Sunday afternoon was the weekend’s car-time. I started out addressing some small issues on Glinda. The right backup light socket has fallen out of its housing a few times since putting her back on the road. I bent the two metal tangs and popped the socket back into place. Everything’s nice and snug now. One evening last week, I watched Victoria drive away and noticed that Glinda’s right taillight was out. Thinking the bulb had a burnt element, I removed it from its socket and tested it – all was good. After cleaning the contacts and applying some bulb grease, I twisted it into place – still out and the bulb was a little loose feeling. The socket is a multi-piece affair -a metal shell inside the plastic housing with the spring contacts in the bottom of the housing. If the shell is not bottomed out in the housing, the contacts don’t touch. So pushing the shell down resulted in a reliable connection. Checking the oil level indicated it was on the add mark, so a quart of 30 wgt. Rotella went into the crankcase. On to interior issues. At my last trip to the FLAPS, I had purchased a couple bulbs to replace a burned out courtesy light and the dead one that illuminated the heater controls, so I installed them in their sockets and snapped the sockets into place. Finally, in response to Victoria noticing the right speaker didn’t seem to be as loud as the left one, I made an adjustment to the crossover control her speaker set has. Sounds more even now, but I asked her to confirm during her next drive.
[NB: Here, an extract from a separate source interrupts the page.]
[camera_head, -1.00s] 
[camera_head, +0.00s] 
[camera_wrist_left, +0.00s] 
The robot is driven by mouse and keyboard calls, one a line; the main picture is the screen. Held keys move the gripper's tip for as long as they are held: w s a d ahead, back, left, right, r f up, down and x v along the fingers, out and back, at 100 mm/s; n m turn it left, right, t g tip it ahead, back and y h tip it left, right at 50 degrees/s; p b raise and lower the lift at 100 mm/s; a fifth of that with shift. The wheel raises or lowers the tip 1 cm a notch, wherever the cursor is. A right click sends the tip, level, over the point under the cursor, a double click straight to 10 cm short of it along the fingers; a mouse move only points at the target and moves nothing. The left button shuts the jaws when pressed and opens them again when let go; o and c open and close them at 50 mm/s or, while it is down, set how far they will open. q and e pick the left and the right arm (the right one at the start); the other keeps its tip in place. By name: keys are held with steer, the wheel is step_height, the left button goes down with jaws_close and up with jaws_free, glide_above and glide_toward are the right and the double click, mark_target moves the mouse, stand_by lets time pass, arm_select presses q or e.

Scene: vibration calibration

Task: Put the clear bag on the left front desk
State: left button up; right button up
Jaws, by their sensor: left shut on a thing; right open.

With Glinda squared away, I headed into the garage to turn my attention to Ringo’s re-roadification. Even though it appears I’ll be trading Betty for a running engine, I need to be ready with a backup in case bad compression breaks the deal. When disassembling the 95 HP engine (the best candidate for my back-up plan) out of the Old Betty, I had to grind off some of the head nuts. I was able to remove the all but one damaged stud. The stubborn one had resisted all attempts including vise gripping and repeated attempts with the rounded nut socket. Each attempt with the latter resulted in the stud shearing off at the face of the socket. After the last attempt, the stud was only protruding about a quarter of an inch. I had read about welding a nut to the stud and how the heat seemed to break things loose, so I rolled my wagon-full of MIG welder over to the engine stand. After thoroughly cleaning both the stud end and a decent nut, I dropped the nut over the stud, cranked up the voltage on the welder from its sheetmetal setting and welded the two together. Sadly, the weld would not penetrate the stud enough to get a good bond. Looks like I’ll be drilling this one out.
Knowing I’ll be making lots of metal dust in the next few weeks, I put garbage bags over the 95 HP engine block assembly and the block that came out of Ringo. The last trip to the FLAPS also yielded a loaner valve spring compressor, so I decided to begin the tear down of the 95 HP heads. Even if I don’t end up using this engine, having these heads cleaned up and ready to install will be a good idea. By the time I had the workbench cleared off and the exhaust manifolds removed, it was time to knock off for dinner.
This morning I placed an order with Clark’s for set of ignition points and a distributor gasket for Glinda and for Ringo I ordered two carburetor rebuild kits, a quart of POR-15, and a set of valve stem seals. Last week I ordered replacement rear floor pieces from Rock Auto. I wanted to support Clark’s and buy there perfect reproductions, but I couldn’t justify the additional $100. Since Ringo is far from a show car, inexact floorpans are not a problem.